◆ **Problem**
Locate the word "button" in the entries below, then gather every line that holds it.

◆ **Input rows**
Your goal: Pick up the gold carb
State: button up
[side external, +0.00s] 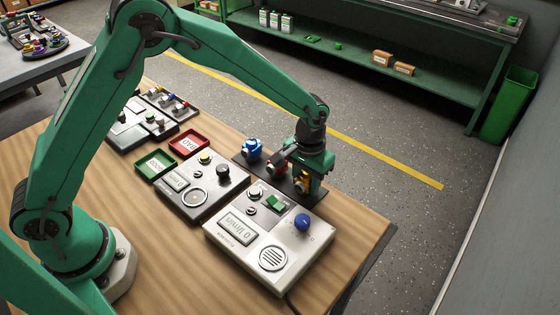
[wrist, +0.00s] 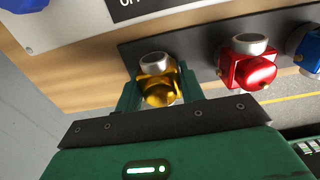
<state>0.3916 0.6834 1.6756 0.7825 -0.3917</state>
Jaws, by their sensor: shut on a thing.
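The gold carb (wrist: 158,88) has a gold body and a silver round top. In the wrist view it sits between the two green fingers of my gripper (wrist: 160,92), which is shut on it. In the side view my gripper (side external: 303,178) points down at the right end of a dark mat, and the gold carb (side external: 304,182) shows partly between the fingers. The fingers hide part of it. I cannot tell whether the carb touches the mat or is lifted. A red carb (wrist: 248,66) stands beside it, apart from my gripper.
A blue carb (side external: 251,148) stands at the left end of the dark mat (side external: 312,198). A white console (side external: 290,248) with a blue knob and a grey console (side external: 180,185) stand in front. Green (side external: 155,163) and red (side external: 189,143) trays lie to the left.

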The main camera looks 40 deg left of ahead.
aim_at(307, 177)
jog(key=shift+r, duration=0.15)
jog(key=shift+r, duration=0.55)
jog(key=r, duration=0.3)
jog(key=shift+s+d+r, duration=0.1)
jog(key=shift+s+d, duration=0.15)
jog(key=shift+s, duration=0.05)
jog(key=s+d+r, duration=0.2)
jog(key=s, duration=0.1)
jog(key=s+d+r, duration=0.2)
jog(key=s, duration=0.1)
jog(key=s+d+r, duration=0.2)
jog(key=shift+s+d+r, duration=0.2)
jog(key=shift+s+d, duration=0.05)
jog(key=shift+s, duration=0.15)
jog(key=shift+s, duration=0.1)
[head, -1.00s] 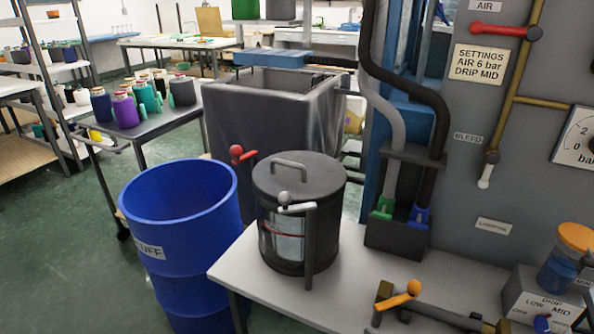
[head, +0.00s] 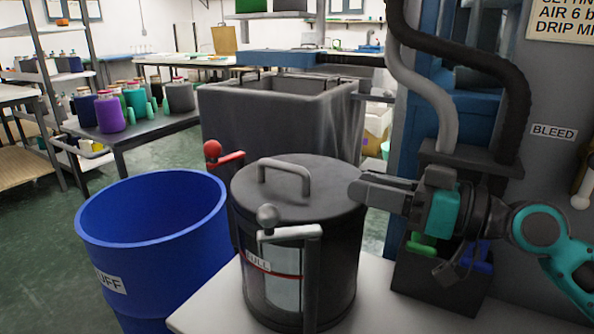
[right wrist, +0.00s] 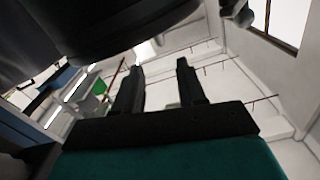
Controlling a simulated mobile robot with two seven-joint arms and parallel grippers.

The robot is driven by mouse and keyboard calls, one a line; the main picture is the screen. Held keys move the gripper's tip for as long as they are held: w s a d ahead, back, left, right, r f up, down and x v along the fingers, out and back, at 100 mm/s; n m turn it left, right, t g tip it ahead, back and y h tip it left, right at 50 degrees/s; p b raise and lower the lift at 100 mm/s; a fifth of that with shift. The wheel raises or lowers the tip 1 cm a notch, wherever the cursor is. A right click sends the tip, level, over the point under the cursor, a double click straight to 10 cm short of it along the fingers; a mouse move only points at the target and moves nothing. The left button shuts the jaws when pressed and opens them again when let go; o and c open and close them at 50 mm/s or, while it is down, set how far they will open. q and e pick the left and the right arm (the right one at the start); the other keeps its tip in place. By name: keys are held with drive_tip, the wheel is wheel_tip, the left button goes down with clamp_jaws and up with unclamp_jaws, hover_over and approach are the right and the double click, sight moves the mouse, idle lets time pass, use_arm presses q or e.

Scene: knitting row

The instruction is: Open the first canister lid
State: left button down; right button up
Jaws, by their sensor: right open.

◆ **Answer to the task**
State: button up
The robot is driven by mouse and keyboard calls, one a line; the main picture is the screen. Held keys move the gripper's tip for as long as they are held: w s a d ahead, back, left, right, r f up, down and x v along the fingers, out and back, at 100 mm/s; n m turn it left, right, t g tip it ahead, back and y h tip it left, right at 50 degrees/s; p b raise and lower the lift at 100 mm/s; a fifth of that with shift. The wheel raises or lowers the tip 1 cm a notch, wherever the cursor is. A right click sends the tip, level, over the point under the cursor, a double click straight to 10 cm short of it along the fingers; a mouse move only points at the target and moves nothing. The left button shuts the jaws when pressed and opens them again when let go; o and c open and close them at 50 mm/s or, while it is down, set how far they will open. q and e pick the left and the right arm (the right one at the start); the other keeps its tip in place. By name: keys are held with drive_tip, the wheel is wheel_tip, the left button goes down with clamp_jaws and up with unclamp_jaws, hover_over and approach are the right and the double click, sight moves the mouse, idle lets time pass, use_arm presses q or e.
State: left button down; right button up

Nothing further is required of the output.